[Robot task records]
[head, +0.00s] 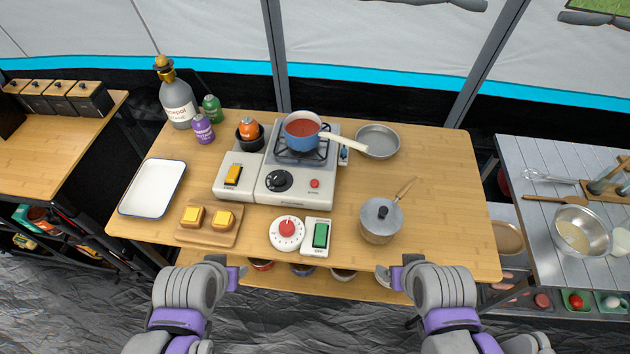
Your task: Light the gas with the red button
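The portable gas stove (298,196) stands in the middle of the wooden table. A small red button (315,183) sits on its front panel, right of a black dial (279,180). A blue pot (302,131) with red contents is on the burner grate, its handle pointing right. I see no flame under it, though the pot hides part of the burner. My left gripper (238,278) and my right gripper (388,278) are apart at the table's front edge, both well short of the button. Nothing shows held in either, and their finger gaps are unclear.
In front of the stove are a white dial with a red knob (287,229) and a green switch (320,235).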

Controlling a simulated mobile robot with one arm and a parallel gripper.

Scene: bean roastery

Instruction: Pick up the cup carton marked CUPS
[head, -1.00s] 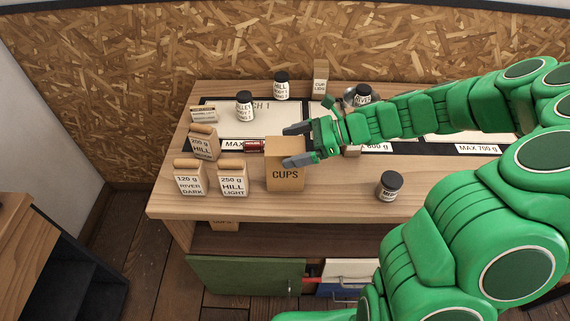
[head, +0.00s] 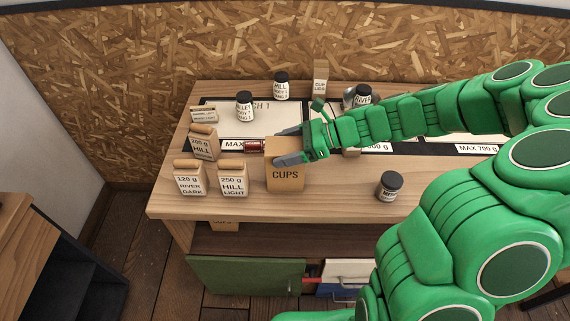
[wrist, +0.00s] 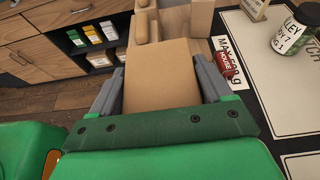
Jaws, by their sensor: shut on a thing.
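The cup carton (head: 284,177) is a brown box marked CUPS. It stands upright at the front of the wooden counter, left of centre in the head view. My gripper (head: 284,149) reaches it from the right, with its fingers along the carton's upper part. In the wrist view the carton (wrist: 160,75) fills the space between the two grey fingers (wrist: 160,90), one on each side. The gripper is shut on it. The carton appears to rest on the counter; its base is hidden in the wrist view.
Left of the carton stand bags marked HILL LIGHT (head: 233,181), RIVER DARK (head: 190,181) and 200 g HILL (head: 203,145). A small red item (head: 253,146) lies close behind it. A dark-lidded jar (head: 389,186) stands to the right. The counter front between carton and jar is clear.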

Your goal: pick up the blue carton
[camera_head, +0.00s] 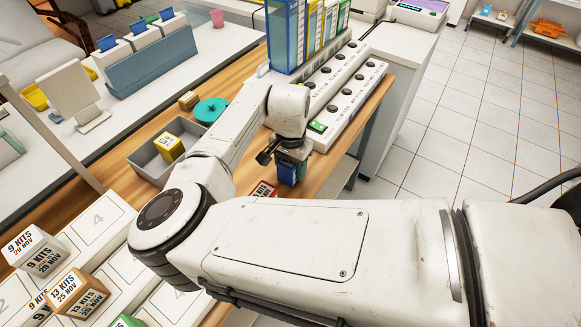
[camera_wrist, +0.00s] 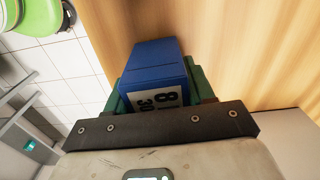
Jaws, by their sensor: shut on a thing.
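The blue carton (camera_wrist: 152,62) is between the green-padded fingers of my gripper (camera_wrist: 158,92) in the wrist view. Its white label with black print faces the gripper's palm. In the head view my gripper (camera_head: 291,160) points down near the right edge of the wooden table, shut on the blue carton (camera_head: 286,174). The carton is partly hidden there by the fingers. I cannot tell whether its bottom touches the table.
A red carton (camera_head: 263,190) lies just left of the gripper, partly behind my arm. A grey bin (camera_head: 147,162) holds a yellow carton (camera_head: 169,148). A teal round object (camera_head: 210,110) and white button panel (camera_head: 345,92) stand behind. Numbered white trays (camera_head: 97,222) are at left.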

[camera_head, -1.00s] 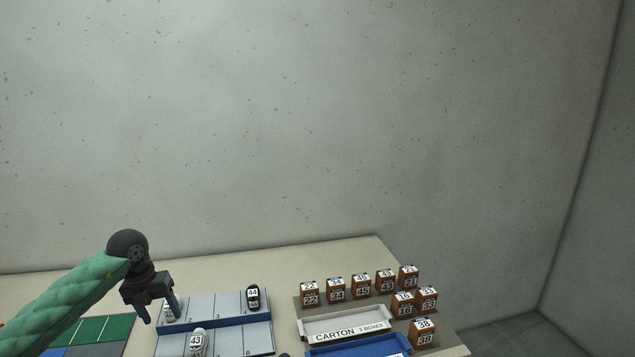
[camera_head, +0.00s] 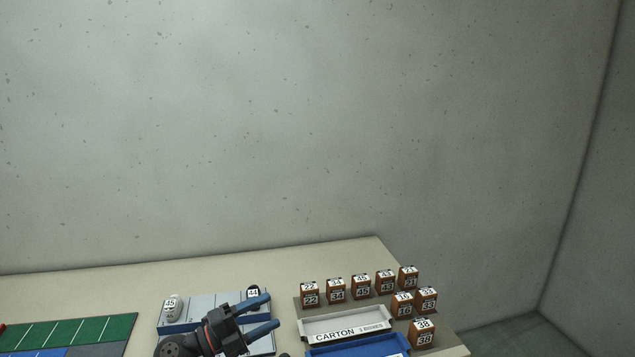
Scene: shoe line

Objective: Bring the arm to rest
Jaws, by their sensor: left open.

§ To be done
Your task is to gather all lines from the entries above that hold the word "Scene".

§ Final answer
Scene: bean roastery
Scene: shoe line

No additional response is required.